Combining parquet files in a Sharepoint

Roberto · April 5, 2022, 2:16pm

Hi @sam.mckay ,
I’ve about 500 parquet files in a SharePoint I need to retrieve.
I’m used to handling CSV files using functions like

= Table.AddColumn(#“-- staging CSV content”, “Custom”, each Table.PromoteHeaders ( Csv.Document([Content])))

With parquet I should use Parquet.Document function, but I get a Parameter.Error: Parquet.Document cannot be used with streamed binary values. when I try to use the content column of the table.

It seems Parquet.Document requires a real file and not a binary stream.

How can I overcome this?

Unfortunately I cannot provide a model, since I cannot remove references to company information.

Thanks for your help

Roberto

rajender1984 · April 5, 2022, 3:30pm

Hi @Roberto ,

since we don’t have dummy data set as well. could you please cross check if given link helps - https://www.youtube.com/watch?v=5hCznl9tOsk

Also please try to use below mentioned formula ?

= Table.AddColumn(#“Removed Other Columns”, “Custom”, each Parquet.Document([Content], [Compression=null, LegacyColumnNameEncoding=false, MaxDepth=null]))

Roberto · April 5, 2022, 5:08pm

Hi @rajender1984,
thanks for your reply.
I had seen the video but he use the combine and I need to implement the incremental refresh as I already did with CVS. Overall the dataset is more than 2 billion rows I update on a daily basis, adding the new data for the day.
I cannot replicate the Sharepoint but I got a file from kaggle and split it into two parquet files.
I’ve also created a simple pbix but it uses a folder as a source and this time the Parquet.Document works just fine.
Replicating the same but using a SharePoint the issue pops up again.

Thanks for help

Roberto

collecting parquet files in sharepoint.pbix (47.7 KB)

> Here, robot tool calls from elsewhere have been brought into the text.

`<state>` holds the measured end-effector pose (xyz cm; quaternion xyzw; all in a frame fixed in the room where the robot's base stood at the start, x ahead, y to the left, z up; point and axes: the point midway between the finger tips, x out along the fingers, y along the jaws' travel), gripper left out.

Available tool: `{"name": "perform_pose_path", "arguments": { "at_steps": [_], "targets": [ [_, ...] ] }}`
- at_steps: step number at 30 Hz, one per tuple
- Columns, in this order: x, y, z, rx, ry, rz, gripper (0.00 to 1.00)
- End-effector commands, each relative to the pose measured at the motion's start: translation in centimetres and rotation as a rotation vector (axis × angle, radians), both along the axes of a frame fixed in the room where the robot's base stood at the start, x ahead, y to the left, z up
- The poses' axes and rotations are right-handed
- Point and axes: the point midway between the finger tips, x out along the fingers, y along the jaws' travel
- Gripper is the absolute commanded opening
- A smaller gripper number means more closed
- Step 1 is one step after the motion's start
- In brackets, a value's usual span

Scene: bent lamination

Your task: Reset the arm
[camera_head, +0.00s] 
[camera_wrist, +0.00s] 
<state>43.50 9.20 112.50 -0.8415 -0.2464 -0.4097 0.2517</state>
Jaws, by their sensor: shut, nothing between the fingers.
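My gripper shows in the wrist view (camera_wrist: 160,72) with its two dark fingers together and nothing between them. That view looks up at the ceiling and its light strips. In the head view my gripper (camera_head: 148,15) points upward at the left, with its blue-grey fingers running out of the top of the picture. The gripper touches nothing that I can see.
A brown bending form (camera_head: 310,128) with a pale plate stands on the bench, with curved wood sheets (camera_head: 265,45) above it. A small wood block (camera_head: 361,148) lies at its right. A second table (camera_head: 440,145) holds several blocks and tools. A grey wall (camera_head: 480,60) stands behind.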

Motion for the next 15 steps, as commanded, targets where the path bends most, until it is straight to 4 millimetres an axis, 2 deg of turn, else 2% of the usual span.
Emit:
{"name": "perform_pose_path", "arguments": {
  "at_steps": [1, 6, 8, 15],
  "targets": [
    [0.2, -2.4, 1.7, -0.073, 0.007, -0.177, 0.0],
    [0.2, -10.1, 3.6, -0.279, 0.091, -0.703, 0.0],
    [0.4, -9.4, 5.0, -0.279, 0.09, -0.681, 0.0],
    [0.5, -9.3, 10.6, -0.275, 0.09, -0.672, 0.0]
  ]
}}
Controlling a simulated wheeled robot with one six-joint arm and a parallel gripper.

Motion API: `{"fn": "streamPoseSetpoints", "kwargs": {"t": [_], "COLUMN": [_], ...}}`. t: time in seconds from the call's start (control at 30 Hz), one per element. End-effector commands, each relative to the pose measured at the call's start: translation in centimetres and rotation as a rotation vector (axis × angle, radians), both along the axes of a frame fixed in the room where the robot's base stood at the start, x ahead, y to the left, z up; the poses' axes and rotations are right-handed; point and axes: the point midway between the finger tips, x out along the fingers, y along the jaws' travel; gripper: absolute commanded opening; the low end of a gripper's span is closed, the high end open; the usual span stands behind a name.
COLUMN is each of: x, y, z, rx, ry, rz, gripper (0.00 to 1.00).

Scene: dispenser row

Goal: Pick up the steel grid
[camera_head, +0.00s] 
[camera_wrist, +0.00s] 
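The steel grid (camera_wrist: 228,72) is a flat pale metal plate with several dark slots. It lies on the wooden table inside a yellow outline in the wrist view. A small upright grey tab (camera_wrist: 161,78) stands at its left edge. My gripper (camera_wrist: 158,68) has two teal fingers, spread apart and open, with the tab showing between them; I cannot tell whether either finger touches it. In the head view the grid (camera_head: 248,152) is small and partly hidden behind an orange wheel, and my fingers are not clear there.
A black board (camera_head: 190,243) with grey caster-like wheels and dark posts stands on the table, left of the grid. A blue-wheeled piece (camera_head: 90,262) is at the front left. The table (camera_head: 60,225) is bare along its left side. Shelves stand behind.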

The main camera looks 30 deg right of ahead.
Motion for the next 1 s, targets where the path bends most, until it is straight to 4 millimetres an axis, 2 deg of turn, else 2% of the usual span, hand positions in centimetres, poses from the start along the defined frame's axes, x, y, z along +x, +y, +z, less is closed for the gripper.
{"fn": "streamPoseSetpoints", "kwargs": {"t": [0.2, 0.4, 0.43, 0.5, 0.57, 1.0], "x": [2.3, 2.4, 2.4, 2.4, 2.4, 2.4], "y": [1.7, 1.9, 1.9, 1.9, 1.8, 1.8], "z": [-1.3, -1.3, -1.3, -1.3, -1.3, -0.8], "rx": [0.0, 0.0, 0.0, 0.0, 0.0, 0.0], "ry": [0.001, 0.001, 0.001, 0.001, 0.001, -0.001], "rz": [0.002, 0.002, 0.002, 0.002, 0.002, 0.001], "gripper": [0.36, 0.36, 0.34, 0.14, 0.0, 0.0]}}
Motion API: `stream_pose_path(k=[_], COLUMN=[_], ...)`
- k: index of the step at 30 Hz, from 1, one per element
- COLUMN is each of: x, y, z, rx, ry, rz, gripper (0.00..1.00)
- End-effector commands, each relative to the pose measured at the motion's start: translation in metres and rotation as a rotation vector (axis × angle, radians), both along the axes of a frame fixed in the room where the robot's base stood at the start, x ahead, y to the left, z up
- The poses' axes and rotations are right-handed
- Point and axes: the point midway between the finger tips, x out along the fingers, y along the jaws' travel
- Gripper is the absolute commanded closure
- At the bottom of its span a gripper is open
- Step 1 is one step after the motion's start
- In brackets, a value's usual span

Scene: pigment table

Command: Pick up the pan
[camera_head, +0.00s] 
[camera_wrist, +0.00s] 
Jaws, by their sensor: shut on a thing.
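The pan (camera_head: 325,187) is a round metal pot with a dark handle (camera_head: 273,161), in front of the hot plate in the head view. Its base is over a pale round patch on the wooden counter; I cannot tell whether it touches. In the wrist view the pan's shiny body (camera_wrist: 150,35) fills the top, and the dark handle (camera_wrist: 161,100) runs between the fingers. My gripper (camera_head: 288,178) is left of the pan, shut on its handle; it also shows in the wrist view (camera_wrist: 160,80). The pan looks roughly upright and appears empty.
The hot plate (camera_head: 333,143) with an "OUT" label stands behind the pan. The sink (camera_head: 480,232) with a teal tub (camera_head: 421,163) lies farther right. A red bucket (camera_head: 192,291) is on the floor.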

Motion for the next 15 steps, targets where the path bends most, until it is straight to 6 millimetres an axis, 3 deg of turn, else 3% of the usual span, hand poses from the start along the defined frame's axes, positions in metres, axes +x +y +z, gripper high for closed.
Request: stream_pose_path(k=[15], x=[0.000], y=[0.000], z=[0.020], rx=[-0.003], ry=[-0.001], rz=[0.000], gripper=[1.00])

penguins_lter1.parquet (9.9 KB)
penguins_lter2.parquet (9.9 KB)

Roberto · April 6, 2022, 8:20am

Hi @rajender1984,
after I slept on it and some googling I found this article from [Chris Webb’s blog] where I found the solution: before using the Parquet.Document I had to use the Binary.Buffer

Parquet.Document(Binary.Buffer([Content])))

The caveat is that parquet files can be big and the ETL can fail for memory issues.

Thanks

Roberto

(https://blog.crossjoin.co.uk/2021/03/07/parquet-files-in-power-bi-power-query-and-the-streamed-binary-values-error/)